There’s also a bit of depth here that may not be obvious as readers race through the novel. I was impressed, for instance, to see that Lock In does manage to address a number of issues relevant to disabled people (including the very notion that a disability is a disability), a group that is rarely represented in mainstream SF. Other questions of identity abound, including something that I completely missed during my read-through: the gender identity of the narrator is never revealed, and in fact seems a bit irrelevant. (Being named Chris and knowing that Scalzi is male, I naturally defaulted to “male” in identifying the narrator, a viewpoint that seemed bolstered by a few later anecdotes that code themselves as male to me. But there is no textual evidence in the text to indicate for sure that Chris is male.) Why I’m not usually interested by such games of narrative identity (see, for instance, my non-impressed reaction to Ann Leckie’s Ancillary Justice), the beauty of Lock In is that you can, like me, read through the book and never even notice that it’s there.
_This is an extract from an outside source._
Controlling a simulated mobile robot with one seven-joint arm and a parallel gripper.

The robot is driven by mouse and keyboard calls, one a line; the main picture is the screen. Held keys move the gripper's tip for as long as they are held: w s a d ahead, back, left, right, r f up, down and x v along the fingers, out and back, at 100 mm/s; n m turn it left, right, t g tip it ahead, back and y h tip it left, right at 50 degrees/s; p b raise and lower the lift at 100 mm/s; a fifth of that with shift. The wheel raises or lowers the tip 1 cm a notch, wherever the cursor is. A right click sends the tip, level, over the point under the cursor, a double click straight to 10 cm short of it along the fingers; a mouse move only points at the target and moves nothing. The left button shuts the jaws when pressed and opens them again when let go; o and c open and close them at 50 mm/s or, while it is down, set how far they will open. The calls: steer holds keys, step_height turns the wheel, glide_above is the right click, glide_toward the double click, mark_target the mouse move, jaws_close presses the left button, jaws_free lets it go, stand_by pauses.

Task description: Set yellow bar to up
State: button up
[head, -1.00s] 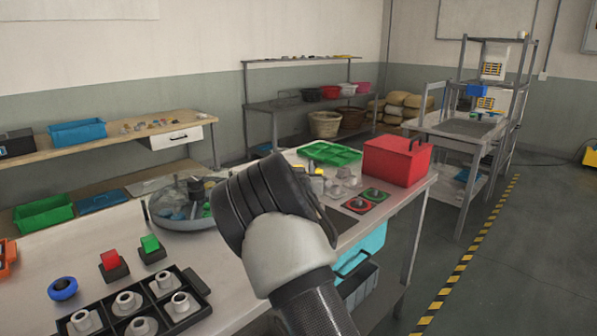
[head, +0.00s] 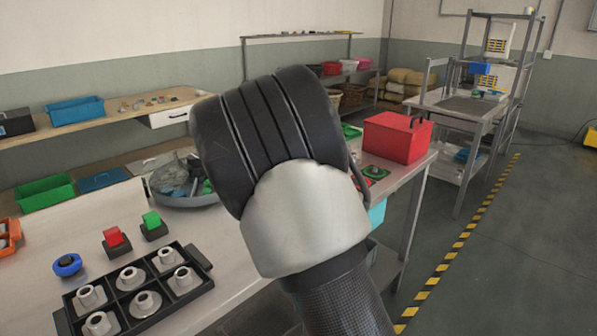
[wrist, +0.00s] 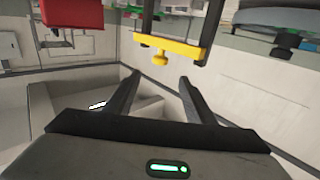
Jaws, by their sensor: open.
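The yellow bar (wrist: 185,50) shows in the wrist view, above the middle. It spans between two dark upright rails and has a round yellow knob (wrist: 159,58) on its near side. My gripper (wrist: 158,82) is open and empty. Its two fingers point toward the bar and end short of it in the picture, with the knob in line with the gap between them. I see no contact. In the head view my arm covers the middle of the bench, and the bar and my gripper's fingers are hidden behind it.
A red box (head: 397,136) stands at the bench's far right end; a red box also shows in the wrist view (wrist: 72,13). A black tray of metal parts (head: 150,257), red (head: 113,238) and green (head: 152,220) switches and a blue knob (head: 67,265) occupy the near left.

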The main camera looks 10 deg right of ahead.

Well done.
My torticollis ultimately lasted a bit longer than my experience with Lock-In (sleep carefully, readers!), but during that time it was hard to avoid noticing the novel making an appearance on the New York Times best-seller list. I’m sure that a Hugo nomination will follow: Scalzi is one of the top SF writers of the moment and books such as Lock In, more ambitious than many of his previous novels, will keep him actively engaged in the discussion that is genre fiction. If my neck was in any shape to do so, I’d nod appreciatively.